Tuesday, June 24, 2014

With Solstice Gone, What's Next For Public Schools In British Columbia?


While a lot of folks are pinning their hopes on mediation, Paul Willcocks isn't so sure that will work at the moment. 

And what he has to say on the matter makes some sense:

...In a past life I was involved in labour negotiations. In one difficult set of talks, a mediator was appointed to help us reach a deal. He arrived, met with management and union, and booked out less than an hour later. The parties were too far apart, he said, and mediation would be a waste of time. Good luck.
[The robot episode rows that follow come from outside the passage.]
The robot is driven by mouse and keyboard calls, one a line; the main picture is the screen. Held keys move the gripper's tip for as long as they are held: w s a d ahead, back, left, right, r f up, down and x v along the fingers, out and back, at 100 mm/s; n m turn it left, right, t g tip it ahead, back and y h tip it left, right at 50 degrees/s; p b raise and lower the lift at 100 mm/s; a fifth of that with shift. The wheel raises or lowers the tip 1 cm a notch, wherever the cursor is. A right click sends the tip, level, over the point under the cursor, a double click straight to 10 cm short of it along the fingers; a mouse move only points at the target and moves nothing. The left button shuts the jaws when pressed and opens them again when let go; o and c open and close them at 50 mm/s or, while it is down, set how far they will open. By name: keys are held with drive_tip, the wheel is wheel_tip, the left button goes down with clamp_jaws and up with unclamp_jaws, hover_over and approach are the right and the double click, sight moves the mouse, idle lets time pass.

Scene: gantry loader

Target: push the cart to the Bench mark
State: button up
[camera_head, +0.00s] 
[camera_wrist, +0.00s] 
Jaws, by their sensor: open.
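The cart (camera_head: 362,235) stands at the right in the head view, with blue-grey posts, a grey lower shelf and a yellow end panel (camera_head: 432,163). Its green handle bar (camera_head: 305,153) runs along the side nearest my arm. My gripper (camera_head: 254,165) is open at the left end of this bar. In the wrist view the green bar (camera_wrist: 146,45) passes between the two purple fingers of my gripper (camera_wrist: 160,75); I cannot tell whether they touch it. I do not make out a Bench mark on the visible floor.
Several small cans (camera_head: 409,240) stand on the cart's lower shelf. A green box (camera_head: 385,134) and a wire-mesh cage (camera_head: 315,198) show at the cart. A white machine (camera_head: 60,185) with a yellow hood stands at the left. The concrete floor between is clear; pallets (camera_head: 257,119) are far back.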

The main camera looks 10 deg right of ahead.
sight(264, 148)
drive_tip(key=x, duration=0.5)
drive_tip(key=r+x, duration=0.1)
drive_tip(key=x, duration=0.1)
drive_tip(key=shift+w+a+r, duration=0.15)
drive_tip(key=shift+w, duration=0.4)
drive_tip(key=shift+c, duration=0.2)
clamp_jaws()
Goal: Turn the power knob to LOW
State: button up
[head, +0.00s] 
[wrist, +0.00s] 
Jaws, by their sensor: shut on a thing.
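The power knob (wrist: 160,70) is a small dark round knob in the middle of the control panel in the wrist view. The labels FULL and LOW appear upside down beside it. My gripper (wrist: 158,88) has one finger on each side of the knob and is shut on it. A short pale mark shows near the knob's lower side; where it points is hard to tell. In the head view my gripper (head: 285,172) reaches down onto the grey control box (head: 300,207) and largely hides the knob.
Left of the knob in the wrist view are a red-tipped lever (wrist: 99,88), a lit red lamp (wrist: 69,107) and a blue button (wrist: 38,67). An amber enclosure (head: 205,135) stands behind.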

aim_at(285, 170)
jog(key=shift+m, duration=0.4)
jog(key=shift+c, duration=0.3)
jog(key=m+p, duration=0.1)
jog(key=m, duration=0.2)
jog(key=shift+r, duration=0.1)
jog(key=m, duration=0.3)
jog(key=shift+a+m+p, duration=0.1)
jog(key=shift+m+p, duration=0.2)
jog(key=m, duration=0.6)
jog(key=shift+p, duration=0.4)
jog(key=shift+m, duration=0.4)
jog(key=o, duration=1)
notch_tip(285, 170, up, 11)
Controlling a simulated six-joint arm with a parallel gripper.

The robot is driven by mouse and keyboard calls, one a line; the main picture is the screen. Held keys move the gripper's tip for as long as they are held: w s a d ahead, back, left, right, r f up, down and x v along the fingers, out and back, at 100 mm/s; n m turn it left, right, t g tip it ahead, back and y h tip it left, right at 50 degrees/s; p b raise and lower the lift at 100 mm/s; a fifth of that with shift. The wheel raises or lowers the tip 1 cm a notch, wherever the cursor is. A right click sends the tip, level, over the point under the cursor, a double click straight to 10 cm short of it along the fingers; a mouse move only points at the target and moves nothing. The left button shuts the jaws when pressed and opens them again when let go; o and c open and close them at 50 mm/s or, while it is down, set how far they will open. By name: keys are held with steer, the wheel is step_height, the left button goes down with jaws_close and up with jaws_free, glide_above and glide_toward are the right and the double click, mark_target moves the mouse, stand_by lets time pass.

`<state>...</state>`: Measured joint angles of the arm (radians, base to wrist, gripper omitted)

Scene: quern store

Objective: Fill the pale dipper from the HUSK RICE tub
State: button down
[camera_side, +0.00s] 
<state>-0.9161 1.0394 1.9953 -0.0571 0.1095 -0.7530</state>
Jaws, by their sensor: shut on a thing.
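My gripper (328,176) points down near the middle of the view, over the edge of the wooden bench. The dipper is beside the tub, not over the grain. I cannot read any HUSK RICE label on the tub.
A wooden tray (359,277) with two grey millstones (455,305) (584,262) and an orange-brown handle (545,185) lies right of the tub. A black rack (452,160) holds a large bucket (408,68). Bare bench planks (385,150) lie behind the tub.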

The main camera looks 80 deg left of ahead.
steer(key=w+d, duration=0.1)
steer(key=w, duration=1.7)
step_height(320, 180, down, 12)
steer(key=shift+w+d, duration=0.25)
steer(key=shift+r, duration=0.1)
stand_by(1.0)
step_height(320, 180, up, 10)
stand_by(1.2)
That’s true in this dispute. There are too many issues on the table, the parties are too far apart and there’s no sign that either side really wants a deal. The BCTF’s goofy strike tactic, at a time when the government feels under no pressure from parents or public, served only to cost teachers an average $3,500 in lost pay and, by increasing their expectations, make a deal less likely...

So, what's coming?

Mr. Willcocks wonders if it will be legislation:

...I’d expect the dispute to continue into September. Barring creative solutions - which are possible but unlikely - a legislated settlement would be imposed just before school resumes, or after a couple of weeks of strike...

If that happens it seems to me that the teachers will need the public (even more) on their side. Paul thinks that they could help ensure that that happens by re-opening schools for summer programs. 

Me, I'm not so sure because, as myself and others have opined before, it could be argued that one of the problems here is that the teachers haven't been militant enough in the face of this extremist government's 12 year long war against them.

The thing is...There are kids to consider here. 

And a lot of kids who go to school in the summer really do need some help.



Anonymous said...


Low-info British Columbians have swallowed Christy's talking points without choking.

What emerged, and has been nourished by the pro-media, is the meme of the "irrational" demands of out of touch, entitled teachers within the context of a province with thousands of non-union, under-compensated plebes. As "stenographer" Bill Good, likes to point out, there are lots of graduate teachers to fill their jobs, market forces and all...

Yet again, Christy appealed to the lowest common denominator and won.

Iker is too laid back, he should have gone hard and raised questions about Christy's history of profligate spending on wrong priorities.

The time has come for Iker to bow out gracefully, as Vince Ready effectively has. A new leader can re-message from the "moral" high-ground.

The teachers can regain "credibility" with the low-foes, by tactically withdrawing from this battle in the "interest" of the children, all the while keeping their focus on the long game.

Teachers do us all a favour, and resurrect the "Apple Campaign" if it results in anything close to the Golden Age of Davey you will forever be the champions of British Columbia.

RossK said...


Most interesting analysis.

And 'Low-Foe' will show up soon in a post near you I reckon.

Did you hear Ira Basin's bit on the birth of modern PR on Ideas this evening?

If not, you might want to look it up and have a listen...I think the ghost of Walter Lippmann just might be agreeing with you.


Anonymous said...


Early this morning, I made a start on the Ideas piece: birth of modern PR. An intense pre-coffee listen. Interesting.

Read a little about Lippmann on Wikipedia, yup, he was a great proponent of managing the low-foes.

The CCR (Christy Christian Right) have got the game down to a science (having their own in-house and outhouse "Committee on Public Information").

Sang-Froid Fassbender presents as a steely-eyed defender of the taxpayers interests. Iker, as a weak, reactionary neophyte, who neglects to put the crisis in BC public education into context.

Progressives and especially,their representatives, must get up to warp-Lippmann-speed, using every media platform to shape the issues in our favour and expose the mercenary CCR's soulless husk.

RossK said...



And, ya, just about everything Mr. Basin does is interesting (including his Dylan analysis stuff).